Через два часа пошла в атаку наша пехота. Две первые линии пробежали, а у третьей залегли и подняться на ноги уже не смогли. Заработали, совсем не с тех позиций, которые бомбила наша авиация, немецкие пушки и пулеметы. Жуткий перекрестный огонь совершенно не пострадавших немецких пулеметных и минометных позиций. Появление немецких бомбардировщиков, гибель тысяч наших пехотинцев, пытавшихся вернуться на исходные позиции, а на линиях связи, на земле, в окопах, в штабных блиндажах и в воздухе с гибнущих наших самолетов отчаянный, путающий все указания мат перемешивался с нервными выкриками штабных телефонистов.
Наступление полностью провалилось. Множество тысяч убитых. Раненые бойцы ползком возвращались на исходные позиции. В контрнаступление немцы не пошли. Перед моими глазами догорали подбитые наши танки и самоходки.
Восемь ночей затем медленно двигались по Минскому шоссе и проселочным дорогам новые наши танковые и моторизованные пехотные дивизии.
29 мая наступление наших войск снова провалилось. Дальше третьей линии немецких укреплений не прошли и понесли огромные потери.
А через день перед строем читали нам адресованное командующему Третьим Белорусским фронтом генералу Черняховскому страшное письмо ставки Верховного командования о том, что Третий Белорусский фронт не оправдал доверия партии и народа и обязан кровью искупить свою вину перед Родиной.
Я не военный теоретик, я сидел на наблюдательном пункте и видел своими глазами, какими смелыми и, видимо, умелыми были наши офицеры и солдаты, какой беззаветно храброй была пехота, как, невзирая на гибель своих друзей, вновь и вновь летели на штурм немецких объектов и безнадежно погибали наши штурмовики, и мне ясна была подлость формулировок Верховной ставки, мне ясно было, что разведка наша оказалась полностью несостоятельна, что авиация наша, погибая, уничтожала цели-обманки, что и количественно и качественно немецкая армия на этом направлении во много раз превосходила нас, что при всем этом и первый и второй приказы о наступлении были преступны и что преступна была попытка ставки Сталина свалить неудачи генералитета и разведки на замечательных наших пехотинцев, артиллеристов, танкистов, связистов, на мертвых и выживших героев.

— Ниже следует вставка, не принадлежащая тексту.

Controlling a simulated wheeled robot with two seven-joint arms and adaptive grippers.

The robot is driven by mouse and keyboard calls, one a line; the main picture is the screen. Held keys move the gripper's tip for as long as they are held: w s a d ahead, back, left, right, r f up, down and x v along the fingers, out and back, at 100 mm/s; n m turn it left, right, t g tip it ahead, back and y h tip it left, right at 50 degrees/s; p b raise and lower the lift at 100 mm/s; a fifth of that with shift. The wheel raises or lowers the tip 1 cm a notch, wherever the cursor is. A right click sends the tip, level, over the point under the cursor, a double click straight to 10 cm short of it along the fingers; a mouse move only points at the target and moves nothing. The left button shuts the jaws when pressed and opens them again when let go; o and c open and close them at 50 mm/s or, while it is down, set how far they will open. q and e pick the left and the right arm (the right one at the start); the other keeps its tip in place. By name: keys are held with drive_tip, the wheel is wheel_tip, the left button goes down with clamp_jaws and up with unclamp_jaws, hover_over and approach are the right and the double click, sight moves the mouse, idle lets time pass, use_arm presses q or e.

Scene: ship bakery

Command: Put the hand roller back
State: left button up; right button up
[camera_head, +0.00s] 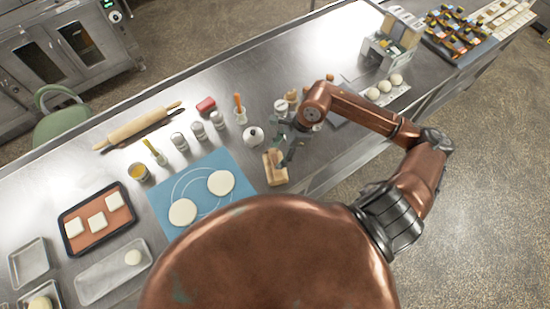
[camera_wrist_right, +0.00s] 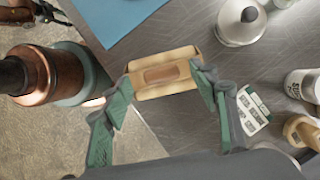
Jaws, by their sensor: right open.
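A small tan wooden block with a rounded recess in its top (camera_head: 275,168) lies on the steel counter, just right of the blue mat. It also shows in the right wrist view (camera_wrist_right: 163,73). I cannot tell whether it is the hand roller or its rest. My right gripper (camera_head: 284,150) is open above it; in the wrist view its fingers (camera_wrist_right: 163,82) are spread at either end of the block, with nothing clearly held. A wooden piece (camera_wrist_right: 300,131) at the wrist view's right edge is partly cut off. My left gripper is not in view.
The blue mat (camera_head: 205,160) holds two dough rounds. A large rolling pin (camera_head: 138,125), jars and trays lie farther left. The counter's front edge is near the block.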

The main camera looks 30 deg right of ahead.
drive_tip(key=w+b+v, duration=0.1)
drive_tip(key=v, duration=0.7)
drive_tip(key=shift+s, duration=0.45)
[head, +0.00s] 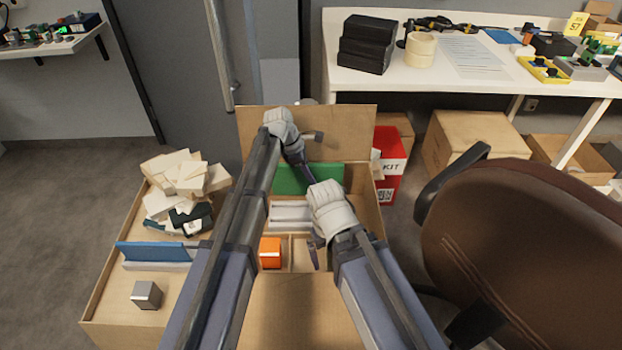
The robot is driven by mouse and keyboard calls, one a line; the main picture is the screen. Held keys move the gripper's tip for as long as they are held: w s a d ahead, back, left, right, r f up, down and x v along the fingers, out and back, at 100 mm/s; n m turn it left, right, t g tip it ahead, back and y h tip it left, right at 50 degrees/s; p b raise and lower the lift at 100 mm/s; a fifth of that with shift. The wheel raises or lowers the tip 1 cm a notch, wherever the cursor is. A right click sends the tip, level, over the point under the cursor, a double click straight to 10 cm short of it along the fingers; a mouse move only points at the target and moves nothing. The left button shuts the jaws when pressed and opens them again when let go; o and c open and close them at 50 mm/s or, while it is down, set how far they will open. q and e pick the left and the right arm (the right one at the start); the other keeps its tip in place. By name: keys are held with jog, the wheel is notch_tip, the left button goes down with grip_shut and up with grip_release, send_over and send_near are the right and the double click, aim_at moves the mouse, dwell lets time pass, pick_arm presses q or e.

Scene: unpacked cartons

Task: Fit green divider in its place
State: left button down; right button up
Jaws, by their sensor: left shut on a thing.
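The green divider (290,179) stands upright across the far part of the open carton (376,212). My left gripper (311,181) reaches down from above and is shut on the divider near its middle. The divider's lower edge is hidden behind pale parts, so I cannot tell whether it sits in a slot. My right gripper (315,253) points down into the near right part of the carton, apart from the divider. Its fingers are partly hidden by my wrist, and their opening is unclear.
Pale strips (288,214) and an orange block (270,252) lie inside the carton. A tray at left holds foam pieces (185,175), a blue panel (155,252) and a grey cube (147,294). A brown chair (530,240) and a red box (389,165) stand at right.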

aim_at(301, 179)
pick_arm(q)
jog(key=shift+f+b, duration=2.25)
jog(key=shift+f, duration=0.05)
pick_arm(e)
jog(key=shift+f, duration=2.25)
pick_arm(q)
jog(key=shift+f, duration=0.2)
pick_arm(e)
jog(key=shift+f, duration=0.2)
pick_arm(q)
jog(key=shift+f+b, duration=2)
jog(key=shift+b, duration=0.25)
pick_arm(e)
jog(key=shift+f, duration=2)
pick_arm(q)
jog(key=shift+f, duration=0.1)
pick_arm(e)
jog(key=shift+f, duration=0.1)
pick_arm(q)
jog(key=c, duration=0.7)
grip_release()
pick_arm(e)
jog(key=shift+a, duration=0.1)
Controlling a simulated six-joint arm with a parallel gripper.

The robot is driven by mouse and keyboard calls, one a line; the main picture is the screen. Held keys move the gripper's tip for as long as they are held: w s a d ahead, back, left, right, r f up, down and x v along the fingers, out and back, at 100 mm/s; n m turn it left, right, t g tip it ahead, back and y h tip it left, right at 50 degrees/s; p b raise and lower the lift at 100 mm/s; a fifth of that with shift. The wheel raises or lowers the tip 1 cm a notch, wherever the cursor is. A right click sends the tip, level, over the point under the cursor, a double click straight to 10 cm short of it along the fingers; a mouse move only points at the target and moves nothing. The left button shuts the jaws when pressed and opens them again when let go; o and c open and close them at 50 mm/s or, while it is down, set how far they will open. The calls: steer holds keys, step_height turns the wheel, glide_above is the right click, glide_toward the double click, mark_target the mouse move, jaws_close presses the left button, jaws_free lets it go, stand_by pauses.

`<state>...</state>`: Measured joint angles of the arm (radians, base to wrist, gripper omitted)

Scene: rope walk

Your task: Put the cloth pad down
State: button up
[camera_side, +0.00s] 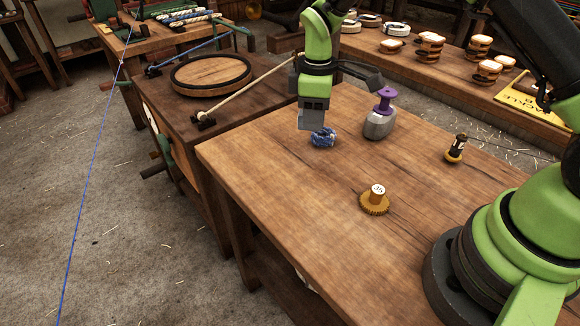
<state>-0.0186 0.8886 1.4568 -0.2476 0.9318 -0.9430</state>
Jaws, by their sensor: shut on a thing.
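A crumpled blue and white cloth pad (323,138) is at the lower end of my gripper (320,129), near the far left part of the wooden table. My gripper points down and is shut on the pad. The fingertips are largely hidden behind the gripper body and the pad. The pad is at or just above the table top; I cannot tell whether it touches the wood.
A grey weight with a purple spool-shaped top (381,115) stands close right of my gripper. A yellow-brown toothed piece with a white-topped knob (375,200) and a small black and brass item (456,149) stand on the table (270,215). The table's front left is clear.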

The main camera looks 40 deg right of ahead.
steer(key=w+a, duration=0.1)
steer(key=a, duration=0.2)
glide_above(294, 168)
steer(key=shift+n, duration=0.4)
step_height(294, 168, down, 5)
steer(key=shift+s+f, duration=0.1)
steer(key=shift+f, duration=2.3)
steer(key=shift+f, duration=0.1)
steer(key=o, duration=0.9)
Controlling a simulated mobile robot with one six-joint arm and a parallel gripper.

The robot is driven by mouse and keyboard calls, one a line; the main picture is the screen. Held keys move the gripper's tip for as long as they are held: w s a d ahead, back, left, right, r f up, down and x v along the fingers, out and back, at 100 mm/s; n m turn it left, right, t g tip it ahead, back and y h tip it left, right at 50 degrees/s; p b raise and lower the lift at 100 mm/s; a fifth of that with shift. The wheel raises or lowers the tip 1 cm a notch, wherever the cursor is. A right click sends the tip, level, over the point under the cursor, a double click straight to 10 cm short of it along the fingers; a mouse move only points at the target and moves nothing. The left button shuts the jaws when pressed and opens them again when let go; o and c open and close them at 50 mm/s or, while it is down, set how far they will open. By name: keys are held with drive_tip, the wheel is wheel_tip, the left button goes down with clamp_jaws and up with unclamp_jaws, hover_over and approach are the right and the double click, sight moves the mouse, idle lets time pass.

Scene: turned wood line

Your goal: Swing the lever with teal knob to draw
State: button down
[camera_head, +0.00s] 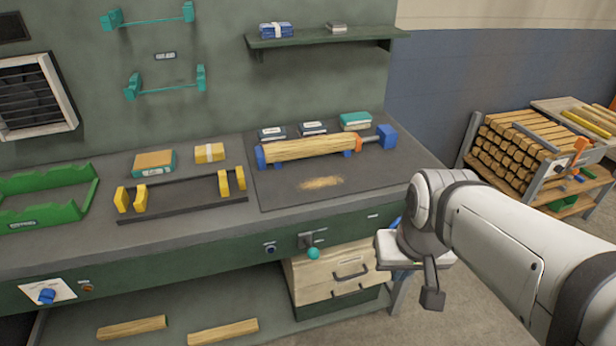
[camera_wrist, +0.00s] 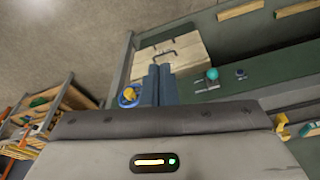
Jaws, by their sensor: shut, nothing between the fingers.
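The knob also shows in the wrist view (camera_wrist: 212,74), to the right of my fingers. My gripper (camera_wrist: 160,68) has its two dark blue fingers together with nothing between them. It is apart from the lever. Any draw marking is too small to read.
The wooden drawer box (camera_head: 335,271) stands under the bench, between the lever and my wrist. A round black-and-blue control (camera_head: 270,248) is left of the lever. A lathe with a wooden blank (camera_head: 310,149) is on the benchtop. Stacked timber (camera_head: 515,145) stands at right.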

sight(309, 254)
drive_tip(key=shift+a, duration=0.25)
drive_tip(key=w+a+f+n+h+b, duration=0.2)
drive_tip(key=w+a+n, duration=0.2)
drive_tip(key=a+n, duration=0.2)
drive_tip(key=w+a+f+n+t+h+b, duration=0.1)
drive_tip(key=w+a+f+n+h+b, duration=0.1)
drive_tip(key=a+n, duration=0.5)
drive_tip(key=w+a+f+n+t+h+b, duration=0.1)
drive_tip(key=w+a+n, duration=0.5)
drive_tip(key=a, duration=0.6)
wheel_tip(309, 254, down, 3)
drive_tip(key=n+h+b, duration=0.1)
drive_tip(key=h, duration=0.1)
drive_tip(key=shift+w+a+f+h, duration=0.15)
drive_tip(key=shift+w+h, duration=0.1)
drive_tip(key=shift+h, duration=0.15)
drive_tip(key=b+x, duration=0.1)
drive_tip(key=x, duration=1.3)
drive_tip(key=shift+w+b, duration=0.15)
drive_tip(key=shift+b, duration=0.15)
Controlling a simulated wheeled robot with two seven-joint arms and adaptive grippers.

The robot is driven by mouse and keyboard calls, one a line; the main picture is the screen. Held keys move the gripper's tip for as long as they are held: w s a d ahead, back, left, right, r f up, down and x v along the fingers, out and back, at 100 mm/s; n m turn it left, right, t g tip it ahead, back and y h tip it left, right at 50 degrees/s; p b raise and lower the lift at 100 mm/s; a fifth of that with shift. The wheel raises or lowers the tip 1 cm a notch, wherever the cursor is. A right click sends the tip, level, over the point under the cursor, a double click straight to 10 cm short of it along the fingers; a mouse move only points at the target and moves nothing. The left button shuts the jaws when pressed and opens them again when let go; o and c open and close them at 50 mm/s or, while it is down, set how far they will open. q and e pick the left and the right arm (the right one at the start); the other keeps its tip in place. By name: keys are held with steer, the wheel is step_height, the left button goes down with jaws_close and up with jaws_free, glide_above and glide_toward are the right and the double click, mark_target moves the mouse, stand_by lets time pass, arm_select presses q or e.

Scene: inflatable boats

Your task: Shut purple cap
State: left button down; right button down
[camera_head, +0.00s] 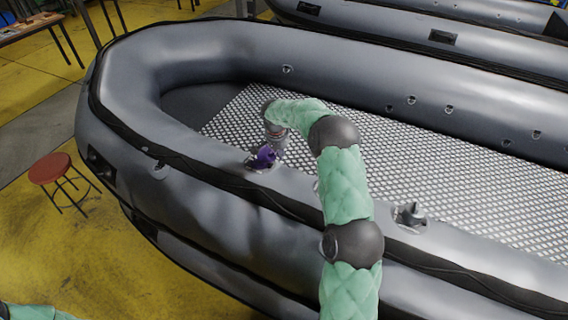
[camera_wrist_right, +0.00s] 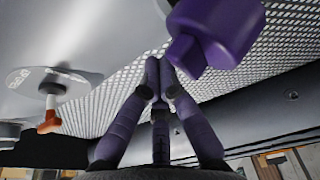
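The purple cap (camera_wrist_right: 215,30) is large in the upper right of the right wrist view, its top cut off by the frame edge. In the head view, purple parts show at the boat's near tube, where cap and gripper are hard to tell apart. My right gripper (camera_head: 265,158) is there, at the end of my green arm. My left gripper is out of view.
The grey inflatable boat (camera_head: 215,215) has a perforated metal floor (camera_head: 440,165). A valve fitting (camera_head: 410,215) sits on the near tube to the right. The wrist view shows a round patch with an orange-tipped part (camera_wrist_right: 48,122). A red stool (camera_head: 50,168) stands at left.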

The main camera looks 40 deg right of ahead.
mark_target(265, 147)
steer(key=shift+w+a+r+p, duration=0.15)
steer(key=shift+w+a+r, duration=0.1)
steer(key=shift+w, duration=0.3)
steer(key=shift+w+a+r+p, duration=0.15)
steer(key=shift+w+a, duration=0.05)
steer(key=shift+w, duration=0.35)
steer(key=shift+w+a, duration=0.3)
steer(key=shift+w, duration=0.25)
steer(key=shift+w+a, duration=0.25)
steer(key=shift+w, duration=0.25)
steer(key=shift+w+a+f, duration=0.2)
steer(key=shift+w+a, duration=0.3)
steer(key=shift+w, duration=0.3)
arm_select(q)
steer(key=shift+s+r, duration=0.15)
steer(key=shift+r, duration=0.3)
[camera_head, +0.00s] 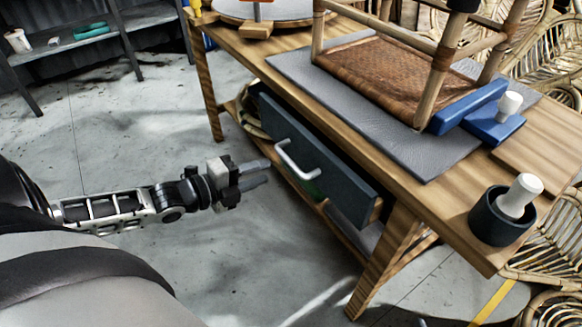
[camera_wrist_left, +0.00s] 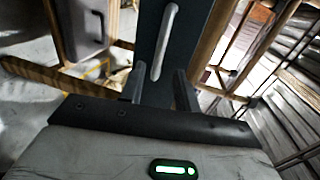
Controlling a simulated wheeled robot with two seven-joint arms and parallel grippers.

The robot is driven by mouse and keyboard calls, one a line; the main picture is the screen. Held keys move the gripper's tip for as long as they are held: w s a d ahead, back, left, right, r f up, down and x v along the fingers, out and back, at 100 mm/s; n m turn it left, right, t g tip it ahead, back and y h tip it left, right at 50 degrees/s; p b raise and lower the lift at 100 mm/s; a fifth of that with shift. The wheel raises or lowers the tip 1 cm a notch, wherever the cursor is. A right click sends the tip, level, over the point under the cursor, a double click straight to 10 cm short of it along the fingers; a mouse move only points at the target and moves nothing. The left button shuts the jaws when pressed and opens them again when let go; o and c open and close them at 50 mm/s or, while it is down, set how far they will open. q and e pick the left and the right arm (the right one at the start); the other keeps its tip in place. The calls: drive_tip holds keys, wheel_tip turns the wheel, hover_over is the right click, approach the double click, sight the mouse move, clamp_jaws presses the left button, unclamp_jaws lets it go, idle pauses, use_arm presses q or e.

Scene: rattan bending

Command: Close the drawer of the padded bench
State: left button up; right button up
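The padded bench (camera_head: 545,120) is a wooden table with a grey pad (camera_head: 440,150) on top. Its dark grey drawer (camera_head: 335,172) stands out from under the top, with its wooden side showing at the right end. The drawer's white handle (camera_head: 297,160) faces my left gripper (camera_head: 264,173). That gripper is open and empty, just left of the handle in the head view. In the left wrist view the handle (camera_wrist_left: 165,42) and drawer front (camera_wrist_left: 185,50) lie beyond the two spread fingers (camera_wrist_left: 158,88); I see no clear contact. My right gripper is not in view.
A woven-seat rattan frame (camera_head: 385,75), a blue block (camera_head: 495,125) and a dark cup with a white knob (camera_head: 500,218) are on the bench. Rattan chairs (camera_head: 545,45) stand behind. Floor left of the bench is free. A metal shelf (camera_head: 80,40) is at the back left.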

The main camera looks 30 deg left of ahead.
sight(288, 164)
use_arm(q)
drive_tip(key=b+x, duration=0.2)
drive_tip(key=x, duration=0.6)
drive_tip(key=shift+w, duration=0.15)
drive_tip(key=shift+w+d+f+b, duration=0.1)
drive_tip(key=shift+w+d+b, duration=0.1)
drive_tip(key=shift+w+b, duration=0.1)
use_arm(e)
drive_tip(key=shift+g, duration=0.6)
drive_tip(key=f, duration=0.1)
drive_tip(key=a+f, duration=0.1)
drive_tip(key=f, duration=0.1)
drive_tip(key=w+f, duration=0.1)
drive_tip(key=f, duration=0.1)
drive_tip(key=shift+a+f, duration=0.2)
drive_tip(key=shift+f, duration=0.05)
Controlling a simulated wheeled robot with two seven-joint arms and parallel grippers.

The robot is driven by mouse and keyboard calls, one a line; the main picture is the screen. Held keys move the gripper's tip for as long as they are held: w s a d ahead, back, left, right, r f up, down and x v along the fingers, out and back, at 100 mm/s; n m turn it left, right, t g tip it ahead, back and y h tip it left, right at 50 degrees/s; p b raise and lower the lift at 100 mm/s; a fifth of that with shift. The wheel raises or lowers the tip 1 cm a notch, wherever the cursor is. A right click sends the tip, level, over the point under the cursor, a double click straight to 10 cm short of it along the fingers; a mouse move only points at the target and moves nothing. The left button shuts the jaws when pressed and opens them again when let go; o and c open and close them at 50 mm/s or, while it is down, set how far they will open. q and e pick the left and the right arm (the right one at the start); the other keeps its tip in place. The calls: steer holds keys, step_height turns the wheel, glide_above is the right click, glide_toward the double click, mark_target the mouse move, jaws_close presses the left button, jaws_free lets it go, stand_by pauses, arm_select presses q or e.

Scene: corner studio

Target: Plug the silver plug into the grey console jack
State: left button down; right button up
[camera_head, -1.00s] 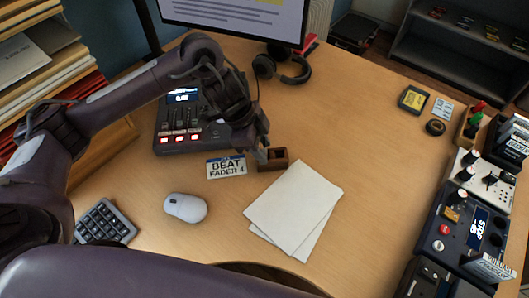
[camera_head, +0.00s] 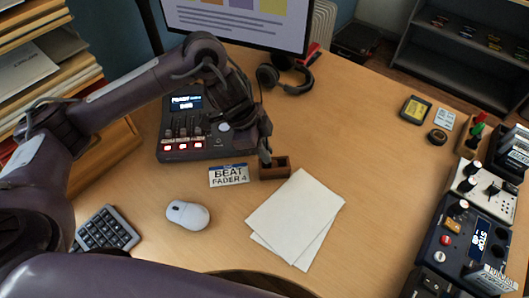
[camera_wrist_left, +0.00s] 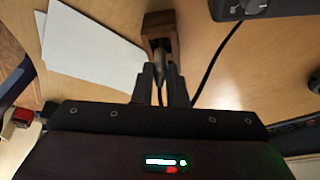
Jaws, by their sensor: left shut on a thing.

Всё это наверняка понимали и Сталин, и Жуков, и Черняховский, угробили несколько десятков тысяч людей, но при общем наступлении 1944 года наш оставшийся на важнейшем направлении фронт должен, обязан был переходить в наступление, ошибка должна была быть исправлена не смертью и кровью ослабленных подразделений, а стратегией и тактикой штаба Главнокомандующего.
И вот началось. Каждую ночь по Минскому шоссе и по всем параллельным большим и малым трактам и проселочным дорогам из резерва Главного командования двигались свежие новые корпуса, дивизии и бригады, тысячи танков и самоходок. На доджах и студебеккерах, полученных по лендлизу, десятки тысяч вооруженных автоматами, пулеметами и минометами частей, колонны катюш, бесконечные колонны машин с боеприпасами и продовольствием, хлебом, крупами, комбижиром и американской тушенкой. Непрерывный ночной гул днем замирал и сколько я ни смотрел, ничего вокруг не было видно.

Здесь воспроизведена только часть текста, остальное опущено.